Le travail d’aujourd’hui, de plus en plus libéré des tâches répétitives, est pleinement créateur de richesse. Il est au moins autant que l’apport de capital source de la réussite de l’entreprise. D’autant plus que dans le même temps la place des apporteurs de capitaux a beaucoup changé. Les premiers capitalistes étaient bien partie prenante de l’aventure entrepreneuriale et ils étaient les derniers servis dans le partage de la valeur ajoutée prenant de fait un risque important qui avait en soi une valeur. Avec les entreprises multinationales d’aujourd’hui, les apporteurs de capitaux sont souvent des fonds de pension ou des épargnants qui n’ont d’autre projet que de maximiser leur profit. Plus encore, la financiarisation de l’économie conduit à faire du versement des dividendes et de la montée du cours des actions un a priori et non la rétribution ultime d’un risque assumé. Les actionnaires sont aujourd’hui des rentiers mais le droit les considère toujours comme des entrepreneurs.

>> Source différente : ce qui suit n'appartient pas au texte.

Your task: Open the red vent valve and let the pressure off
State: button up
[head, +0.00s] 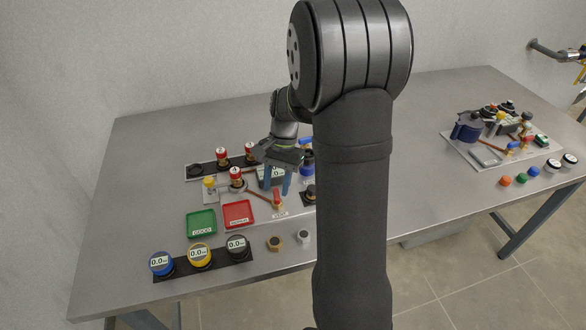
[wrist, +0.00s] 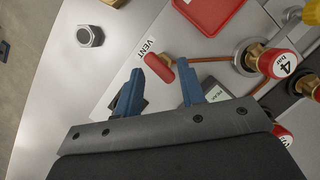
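The red vent valve handle (wrist: 159,68) lies beside a white label reading VENT (wrist: 146,48) in the wrist view. In the head view the red valve (head: 278,198) stands at the front right of the near panel. My gripper (wrist: 167,64) is open, with its two blue fingers apart and nothing held. In the head view my gripper (head: 278,191) points down just above and behind the valve. The far side of the panel is partly hidden by my arm.
A red tray (head: 238,214) and a green tray (head: 201,222) lie left of the valve. Red-capped fittings, one marked 4 bar (wrist: 280,64), stand nearby. Blue (head: 161,263), yellow (head: 200,255) and black (head: 237,246) gauges and two nuts sit in front.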

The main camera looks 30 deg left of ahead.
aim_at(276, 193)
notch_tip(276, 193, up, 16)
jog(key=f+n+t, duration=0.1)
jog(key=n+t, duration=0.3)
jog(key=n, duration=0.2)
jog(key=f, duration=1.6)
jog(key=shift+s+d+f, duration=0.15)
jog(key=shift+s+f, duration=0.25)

Dans la ligne des travaux du juriste Jean-Philippe Robé et des réflexions conduites avec Didier Livio, il faut en première approche prendre en compte apporteurs de capitaux et les apporteurs de travail. On verra plus loin qu’une approche plus entrepreneuriale pourrait être envisagée mais il est utile de commencer par la vision « classique » actionnaires/salariés. Les parties prenantes à considérer comme « constituantes » dans l’entreprise sont donc les actionnaires d’un côté et le collectif de travail de l’autre, chacune de ces parties devant avoir son lieu d’élaboration d’une posture commune. Les actionnaires l’ont, c’est la société de capitaux, et il est normal qu’ils décident entre eux des orientations qu’ils souhaitent impulser. Aujourd’hui l’autre partie constituante, la communauté des salariés n’a pas d’instance propre. Ce n’est pas par l’accueil au CA de la société de quelques-uns d’entre eux (choisis comment ?) que l’on fera émerger un point de vue commun. On sait combien un dialogue déséquilibré dans un cadre inapproprié peut être contreproductif.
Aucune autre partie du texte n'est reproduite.